Goal of the exercise — Every line below is to be copied exactly, with the pictures left out.

Source material —
=-=-=-=-=
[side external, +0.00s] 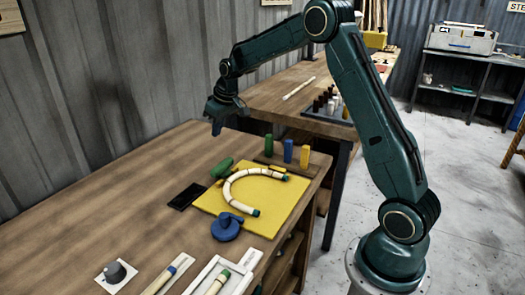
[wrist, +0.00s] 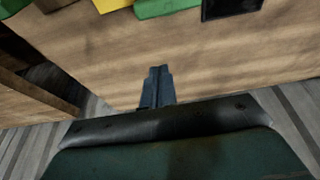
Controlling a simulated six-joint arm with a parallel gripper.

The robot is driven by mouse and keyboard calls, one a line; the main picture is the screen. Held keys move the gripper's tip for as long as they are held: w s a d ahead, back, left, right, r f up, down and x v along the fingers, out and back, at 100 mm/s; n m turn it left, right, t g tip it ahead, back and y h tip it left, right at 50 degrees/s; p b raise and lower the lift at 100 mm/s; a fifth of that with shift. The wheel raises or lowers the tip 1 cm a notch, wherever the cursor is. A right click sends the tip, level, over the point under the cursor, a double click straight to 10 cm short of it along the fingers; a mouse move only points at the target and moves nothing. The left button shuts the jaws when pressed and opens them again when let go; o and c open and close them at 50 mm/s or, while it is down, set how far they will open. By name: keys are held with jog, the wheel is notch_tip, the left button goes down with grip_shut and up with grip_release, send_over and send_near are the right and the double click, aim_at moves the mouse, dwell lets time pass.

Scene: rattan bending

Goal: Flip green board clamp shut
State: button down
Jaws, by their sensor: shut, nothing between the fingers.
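The green board clamp (side external: 222,167) sits at the back-left edge of the yellow board (side external: 262,222); I cannot tell if its lever is up or down. A green part beside the black pad, which looks like this clamp (wrist: 165,8), is cut off at the top of the wrist view. A bent pale rattan piece (side external: 234,182) with green ends lies curved on the board. My gripper (side external: 216,130) is shut and empty, above the table's far side, behind the clamp and apart from it. Its fingertips also show in the wrist view (wrist: 158,70).
A blue clamp (side external: 227,228) is at the board's front-left edge. A black pad (side external: 187,196) lies left of the board. Green (side external: 269,145), blue (side external: 288,151) and yellow (side external: 304,157) blocks stand behind it.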

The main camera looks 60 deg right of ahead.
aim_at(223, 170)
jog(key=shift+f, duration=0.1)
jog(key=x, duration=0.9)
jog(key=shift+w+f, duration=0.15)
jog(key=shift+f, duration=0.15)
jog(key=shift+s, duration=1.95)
=-=-=-=-=
Problem solution —
[side external, +0.00s] 
[wrist, +0.00s] 
Controlling a simulated six-joint arm with a parallel gripper.

The robot is driven by mouse and keyboard calls, one a line; the main picture is the screen. Held keys move the gripper's tip for as long as they are held: w s a d ahead, back, left, right, r f up, down and x v along the fingers, out and back, at 100 mm/s; n m turn it left, right, t g tip it ahead, back and y h tip it left, right at 50 degrees/s; p b raise and lower the lift at 100 mm/s; a fifth of that with shift. The wheel raises or lowers the tip 1 cm a notch, wherever the cursor is. A right click sends the tip, level, over the point under the cursor, a double click straight to 10 cm short of it along the fingers; a mouse move only points at the target and moves nothing. The left button shuts the jaws when pressed and opens them again when let go; o and c open and close them at 50 mm/s or, while it is down, set how far they will open. By name: keys are held with jog, the wheel is notch_tip, the left button goes down with grip_shut and up with grip_release, send_over and send_near are the right and the double click, aim_at moves the mouse, dwell lets time pass.

Scene: rattan bending

Goal: Flip green board clamp shut
State: button down
Jaws, by their sensor: shut, nothing between the fingers.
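The green board clamp (side external: 222,167) sits at the back-left edge of the yellow board (side external: 262,222); I cannot tell if its lever is up or down. A green part beside the black pad, which looks like this clamp (wrist: 165,8), is cut off at the top of the wrist view. A bent pale rattan piece (side external: 234,182) with green ends lies curved on the board. My gripper (side external: 216,130) is shut and empty, above the table's far side, behind the clamp and apart from it. Its fingertips also show in the wrist view (wrist: 158,70).
A blue clamp (side external: 227,228) is at the board's front-left edge. A black pad (side external: 187,196) lies left of the board. Green (side external: 269,145), blue (side external: 288,151) and yellow (side external: 304,157) blocks stand behind it.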

The main camera looks 60 deg right of ahead.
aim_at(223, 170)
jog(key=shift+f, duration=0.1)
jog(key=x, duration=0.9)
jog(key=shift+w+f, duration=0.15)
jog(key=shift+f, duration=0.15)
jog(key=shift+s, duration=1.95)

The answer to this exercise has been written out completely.